When I get home I usually make dinner for my family.  I love to cook.  It’s almost a form of meditation for me.  It involves all of my senses, gives me an opportunity for creativity, something on which to concentrate, a skill to build and yet another way of serving others.  One of my favorite things is to cook a multiple course dinner for family and friends.

After dinner I like to spend a little time with my family.  My relationship with my wife is the stuff of dreams.  I’m not kidding either.  There is a level of mutual respect and affection that very few couples ever get to experience.  We never fight, as we always try to think things through rationally, not make assumptions and consider the other’s feelings and thoughts before acting.  We’re a great team, capable of solving almost any problem we put our minds to.  She is an amazing woman, strong, capable, talented and could do perfectly well on her own without me.  I love that about her.

My daughter is doing well in school.  For the first time, most of her homework is done without us having to say a word.  She has developed a strength for math and only rarely needs to ask me for help.  Sometimes we play an adventure/make believe game called “Amazing Tales” that’s like Dungeons and Dragons, but much simpler.  She is creative, thoughtful and loves to help people.
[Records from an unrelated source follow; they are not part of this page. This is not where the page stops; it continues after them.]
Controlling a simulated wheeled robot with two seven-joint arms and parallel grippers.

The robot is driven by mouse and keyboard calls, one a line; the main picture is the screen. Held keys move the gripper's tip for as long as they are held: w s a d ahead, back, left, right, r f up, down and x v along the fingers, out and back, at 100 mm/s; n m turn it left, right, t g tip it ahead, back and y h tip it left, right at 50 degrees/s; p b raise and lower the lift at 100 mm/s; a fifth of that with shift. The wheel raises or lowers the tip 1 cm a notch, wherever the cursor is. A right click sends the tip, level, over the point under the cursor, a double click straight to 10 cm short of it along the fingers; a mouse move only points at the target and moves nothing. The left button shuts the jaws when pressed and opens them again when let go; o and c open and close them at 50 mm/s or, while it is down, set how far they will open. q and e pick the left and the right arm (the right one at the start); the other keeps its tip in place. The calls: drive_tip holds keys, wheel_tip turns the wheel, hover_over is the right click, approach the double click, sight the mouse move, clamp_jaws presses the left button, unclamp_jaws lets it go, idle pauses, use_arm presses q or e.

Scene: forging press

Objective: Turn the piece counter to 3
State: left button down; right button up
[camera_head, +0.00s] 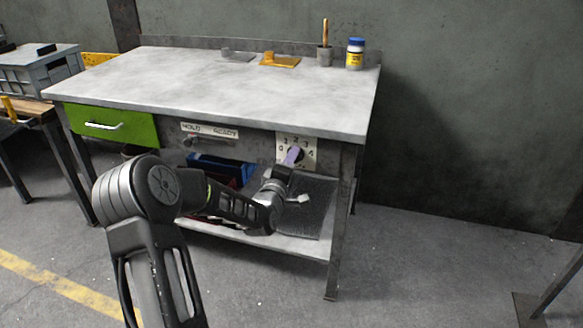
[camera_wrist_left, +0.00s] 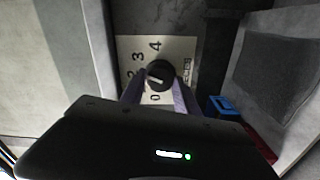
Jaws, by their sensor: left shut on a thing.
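The piece counter is a pale plate (camera_head: 310,147) with numbers around a dark round knob (camera_head: 299,157), on the front of the workbench at right. In the left wrist view the plate (camera_wrist_left: 178,46) shows 0, 2, 3 and 4, and the knob (camera_wrist_left: 160,70) has a white mark at its lower left. I cannot tell exactly which number the mark points to. My left gripper (camera_head: 292,156) is at the counter, its two pale purple fingers (camera_wrist_left: 158,82) on either side of the knob and shut on it. The finger at left hides part of the plate. My right gripper is not in view.
The grey workbench (camera_head: 220,78) has a green drawer (camera_head: 110,125) and a HOLD/READY plate (camera_head: 209,130) left of the counter. A blue bin (camera_head: 228,169) and a dark mesh mat (camera_head: 316,200) are on the lower shelf. A jar (camera_head: 355,55) stands on the bench top.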

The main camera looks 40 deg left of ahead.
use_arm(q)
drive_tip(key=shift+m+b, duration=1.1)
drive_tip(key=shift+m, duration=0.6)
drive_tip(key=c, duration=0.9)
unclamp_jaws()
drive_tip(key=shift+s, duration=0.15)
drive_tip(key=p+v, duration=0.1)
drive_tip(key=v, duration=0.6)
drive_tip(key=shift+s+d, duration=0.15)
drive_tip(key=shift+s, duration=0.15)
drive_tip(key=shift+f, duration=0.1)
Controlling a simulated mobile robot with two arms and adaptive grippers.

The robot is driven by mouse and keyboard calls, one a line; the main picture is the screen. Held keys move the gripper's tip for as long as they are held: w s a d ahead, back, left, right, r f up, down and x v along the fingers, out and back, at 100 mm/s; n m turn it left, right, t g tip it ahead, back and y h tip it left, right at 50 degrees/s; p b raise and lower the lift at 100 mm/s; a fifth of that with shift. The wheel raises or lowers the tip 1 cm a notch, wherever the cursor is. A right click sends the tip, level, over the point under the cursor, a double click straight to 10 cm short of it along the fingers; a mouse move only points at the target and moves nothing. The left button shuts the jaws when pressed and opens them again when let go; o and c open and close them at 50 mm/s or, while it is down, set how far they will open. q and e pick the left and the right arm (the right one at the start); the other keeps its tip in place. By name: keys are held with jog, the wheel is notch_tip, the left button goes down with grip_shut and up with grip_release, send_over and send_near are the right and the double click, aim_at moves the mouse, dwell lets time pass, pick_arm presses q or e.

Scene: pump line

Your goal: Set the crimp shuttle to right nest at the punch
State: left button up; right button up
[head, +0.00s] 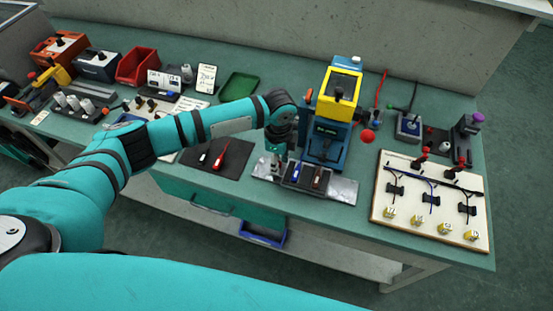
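The punch (327,133) is a blue and yellow press at the back middle of the bench. In front of it the dark crimp shuttle (305,179) sits on a silver plate (343,190). The shuttle has two nests side by side, a blue-marked left one (294,173) and a red-marked right one (318,179). I cannot tell exactly which nest lines up with the punch. My left gripper (276,167) points down at the left end of the shuttle; contact is unclear. Its fingers are too small to read. My right gripper is out of view.
A dark mat (217,158) with red-handled tools lies left of the shuttle. A red ball-ended lever (368,136) stands right of the punch. A wire board (430,200) fills the bench's right front. Bins and boxes, including a red bin (137,66), stand at the back left.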

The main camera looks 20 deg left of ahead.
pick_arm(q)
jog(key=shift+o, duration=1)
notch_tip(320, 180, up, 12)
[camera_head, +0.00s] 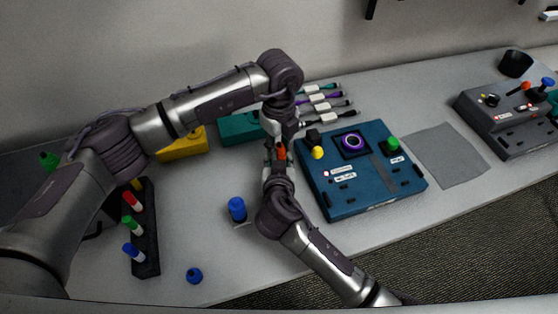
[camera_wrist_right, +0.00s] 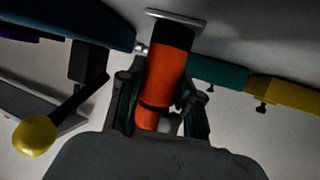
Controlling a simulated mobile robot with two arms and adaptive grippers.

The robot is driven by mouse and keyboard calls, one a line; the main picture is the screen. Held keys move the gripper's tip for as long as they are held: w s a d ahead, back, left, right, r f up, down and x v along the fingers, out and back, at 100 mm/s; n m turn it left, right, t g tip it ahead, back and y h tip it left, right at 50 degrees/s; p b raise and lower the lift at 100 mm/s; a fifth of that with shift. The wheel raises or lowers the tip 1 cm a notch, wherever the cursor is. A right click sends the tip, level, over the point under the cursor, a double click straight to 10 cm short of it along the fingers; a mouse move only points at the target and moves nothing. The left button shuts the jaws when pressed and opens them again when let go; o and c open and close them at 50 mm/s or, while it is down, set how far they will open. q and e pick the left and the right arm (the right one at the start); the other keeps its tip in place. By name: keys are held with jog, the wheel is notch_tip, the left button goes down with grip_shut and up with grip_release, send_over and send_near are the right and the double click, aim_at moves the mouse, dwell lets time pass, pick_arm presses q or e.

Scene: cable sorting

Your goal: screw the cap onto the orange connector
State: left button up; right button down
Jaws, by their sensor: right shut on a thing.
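The orange connector (camera_head: 281,154) shows as a small patch between my two grippers, left of the blue panel. In the right wrist view, its thick orange body (camera_wrist_right: 171,75) has a dark band and a pale plate (camera_wrist_right: 176,18) at one end. My right gripper (camera_wrist_right: 162,95) is shut on it, with a finger along each side; it also shows in the head view (camera_head: 279,163). A narrower orange piece (camera_wrist_right: 147,118) lies past a black band; I cannot tell whether it is the cap. My left gripper (camera_head: 279,142) points down close above the connector. Its fingers are too hidden to read.
The blue panel (camera_head: 390,200) stands close on the right, with a yellow knob (camera_head: 317,153) near the grippers. A blue connector (camera_head: 237,209) and a loose blue cap (camera_head: 194,275) are at front left. A dark rack (camera_head: 147,225) holds coloured pieces. Yellow (camera_head: 185,147) and teal (camera_head: 238,128) boxes stand behind.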

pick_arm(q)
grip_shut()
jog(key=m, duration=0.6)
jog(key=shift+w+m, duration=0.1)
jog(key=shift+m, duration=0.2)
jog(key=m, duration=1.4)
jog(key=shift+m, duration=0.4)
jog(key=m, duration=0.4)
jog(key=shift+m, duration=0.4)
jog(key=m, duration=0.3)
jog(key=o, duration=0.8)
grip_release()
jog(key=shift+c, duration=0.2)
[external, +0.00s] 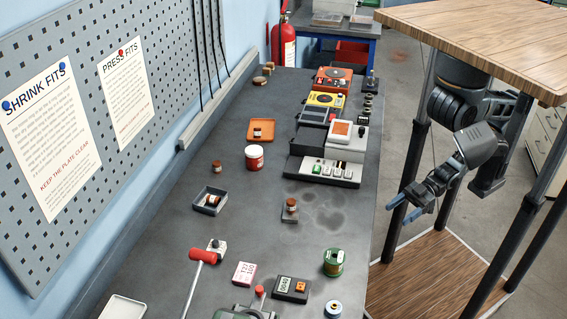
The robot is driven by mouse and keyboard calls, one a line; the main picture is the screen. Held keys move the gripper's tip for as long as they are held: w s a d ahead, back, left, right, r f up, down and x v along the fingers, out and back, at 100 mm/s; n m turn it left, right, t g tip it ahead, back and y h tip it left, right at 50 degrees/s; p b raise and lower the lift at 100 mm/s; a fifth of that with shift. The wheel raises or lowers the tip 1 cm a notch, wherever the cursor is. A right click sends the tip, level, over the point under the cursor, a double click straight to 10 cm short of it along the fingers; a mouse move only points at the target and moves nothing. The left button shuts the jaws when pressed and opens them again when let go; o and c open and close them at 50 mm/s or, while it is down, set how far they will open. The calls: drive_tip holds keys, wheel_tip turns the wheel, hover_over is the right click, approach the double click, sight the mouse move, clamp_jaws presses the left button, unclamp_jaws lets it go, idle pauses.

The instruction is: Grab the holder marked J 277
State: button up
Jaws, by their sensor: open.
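No marking J 277 can be read on any part in the external view. Several small brown-and-copper parts that may be holders stand on the bench: one in an orange tray (262,124), one bare on the bench (216,167), one in a dark grey tray (204,209), and one on a small grey plate (289,216). I cannot tell which is the marked one. My gripper (404,208), with blue fingertips, is open and empty. It hangs right of the bench edge, beside a wood-topped stand, apart from all these parts.
A red-and-white jar (254,158), grey instrument (325,168), yellow meter (326,100), orange meter (333,79), green spool (333,262) and red-headed hammer (203,255) stand on the bench. The wooden stand top (480,35) and its dark posts surround my arm. The bench's middle is partly clear.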

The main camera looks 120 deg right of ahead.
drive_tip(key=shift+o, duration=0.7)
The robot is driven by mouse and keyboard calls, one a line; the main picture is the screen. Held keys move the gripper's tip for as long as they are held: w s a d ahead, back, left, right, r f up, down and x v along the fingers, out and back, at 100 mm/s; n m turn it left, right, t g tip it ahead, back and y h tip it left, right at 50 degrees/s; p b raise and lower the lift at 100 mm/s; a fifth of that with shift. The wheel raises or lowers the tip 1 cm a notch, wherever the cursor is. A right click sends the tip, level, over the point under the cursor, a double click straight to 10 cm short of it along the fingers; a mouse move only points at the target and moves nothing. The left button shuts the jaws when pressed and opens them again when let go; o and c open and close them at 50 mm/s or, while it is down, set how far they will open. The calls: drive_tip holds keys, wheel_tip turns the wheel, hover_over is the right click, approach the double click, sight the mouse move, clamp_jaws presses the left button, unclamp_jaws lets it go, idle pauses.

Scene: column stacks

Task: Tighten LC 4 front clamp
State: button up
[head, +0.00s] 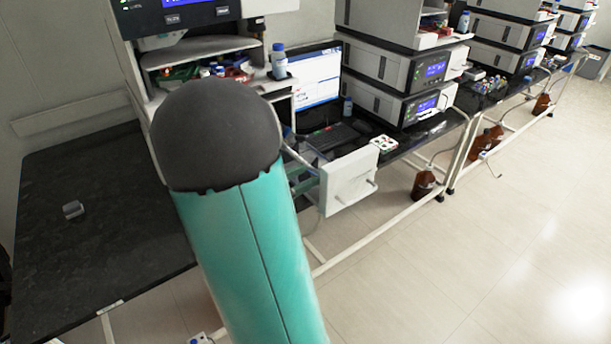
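Several LC column stacks line the bench. The nearest stack (185,14) is cut off by the top edge, with a blue display. A second stack (385,75) stands right of the monitor, and another (503,45) is further back. I cannot tell which one is LC 4, and no front clamp can be made out. My own teal arm link with its dark rounded joint fills the middle and hides part of the nearest stack and bench. My gripper is not in view.
An open white drawer (349,180) juts out from the bench right of my arm. A monitor (318,78) and keyboard (334,136) sit behind it. Brown bottles (424,182) stand below the bench. The black bench top (95,230) at left is mostly clear; the right floor (480,250) is free.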

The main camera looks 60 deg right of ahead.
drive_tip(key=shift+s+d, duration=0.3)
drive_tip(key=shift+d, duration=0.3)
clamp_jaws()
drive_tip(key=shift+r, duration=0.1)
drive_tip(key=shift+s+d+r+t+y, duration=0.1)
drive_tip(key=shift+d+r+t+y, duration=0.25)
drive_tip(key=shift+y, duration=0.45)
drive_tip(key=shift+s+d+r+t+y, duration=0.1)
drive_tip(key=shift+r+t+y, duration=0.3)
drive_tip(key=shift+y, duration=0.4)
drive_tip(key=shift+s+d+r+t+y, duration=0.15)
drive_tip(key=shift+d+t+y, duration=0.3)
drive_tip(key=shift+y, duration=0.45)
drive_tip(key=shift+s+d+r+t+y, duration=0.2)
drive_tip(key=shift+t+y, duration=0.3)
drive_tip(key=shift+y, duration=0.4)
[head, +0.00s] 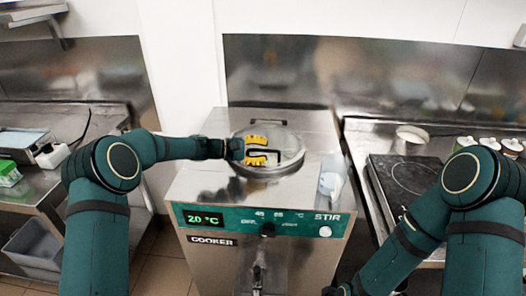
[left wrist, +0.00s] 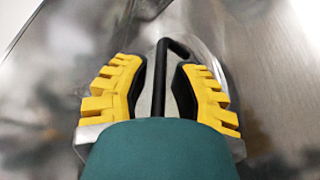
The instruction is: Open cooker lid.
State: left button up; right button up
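The cooker (head: 188,190) is a steel cabinet with a green front panel that reads 20 °C. Its round lid (head: 293,143) lies shut on the top. A black bar handle (head: 268,151) stands on the lid, and it also shows in the left wrist view (left wrist: 161,75). My left gripper (head: 262,148) is over the lid with its yellow fingers apart. In the left wrist view the left gripper (left wrist: 160,88) has one finger on each side of the handle, with a gap on both sides. My right arm hangs at the lower right, and its gripper is not visible.
A steel counter with a dark hob (head: 405,178) and a pale pot (head: 411,138) stands to the right. Several small jars are at the far right. Another counter with a green box (head: 9,173) is on the left. A wall is behind the cooker.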

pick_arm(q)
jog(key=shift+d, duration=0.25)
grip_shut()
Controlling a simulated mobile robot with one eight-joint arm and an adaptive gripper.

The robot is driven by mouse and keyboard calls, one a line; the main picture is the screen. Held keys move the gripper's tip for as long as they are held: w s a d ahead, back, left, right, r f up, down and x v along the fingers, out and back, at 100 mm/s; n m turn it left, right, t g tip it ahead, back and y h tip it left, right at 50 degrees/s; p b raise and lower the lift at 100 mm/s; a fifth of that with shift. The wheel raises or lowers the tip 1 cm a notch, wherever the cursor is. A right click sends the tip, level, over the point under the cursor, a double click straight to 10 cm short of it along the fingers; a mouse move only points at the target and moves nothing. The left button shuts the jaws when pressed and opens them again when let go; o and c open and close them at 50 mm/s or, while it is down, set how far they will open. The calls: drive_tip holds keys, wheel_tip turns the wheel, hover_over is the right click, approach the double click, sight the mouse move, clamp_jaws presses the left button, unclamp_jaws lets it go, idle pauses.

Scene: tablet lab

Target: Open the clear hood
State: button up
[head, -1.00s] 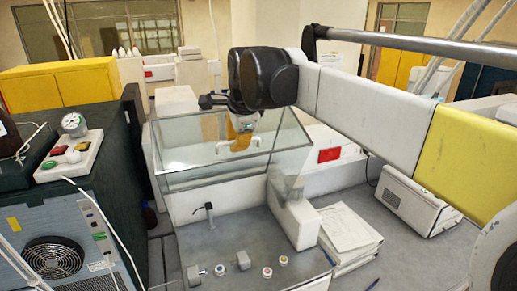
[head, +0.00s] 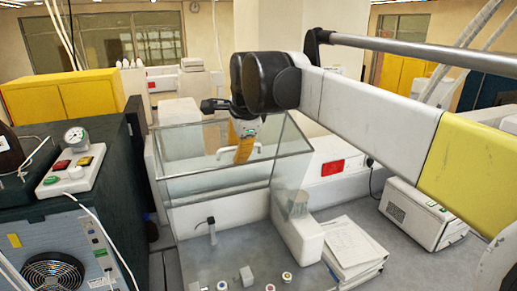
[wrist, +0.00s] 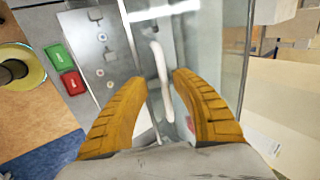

Then perhaps I engage in one of my many hobbies or interests.  I might work on a software project, or soldering an old computer in an attempt to get it working.  I may also spend a few hours reading, possibly even the Bible!  It’s no mystery that I’m fascinated by the Bible and its history, even if I don’t consider it the word of God.

My life is, well… pretty much normal.  And I think it’s pretty good.

How Things are Different

That’s not to say that some things haven’t changed after leaving Christianity.  But for the most part, the changes have been positive.

You know what I get to do on Sundays?  Anything I want.  It’s like we discovered a new day in the week.  We can use it to catch up on laundry or cleaning, visit friends or family, work on personal projects or the home, spend time together or even just relax and let ourselves heal from what may have been a tough week.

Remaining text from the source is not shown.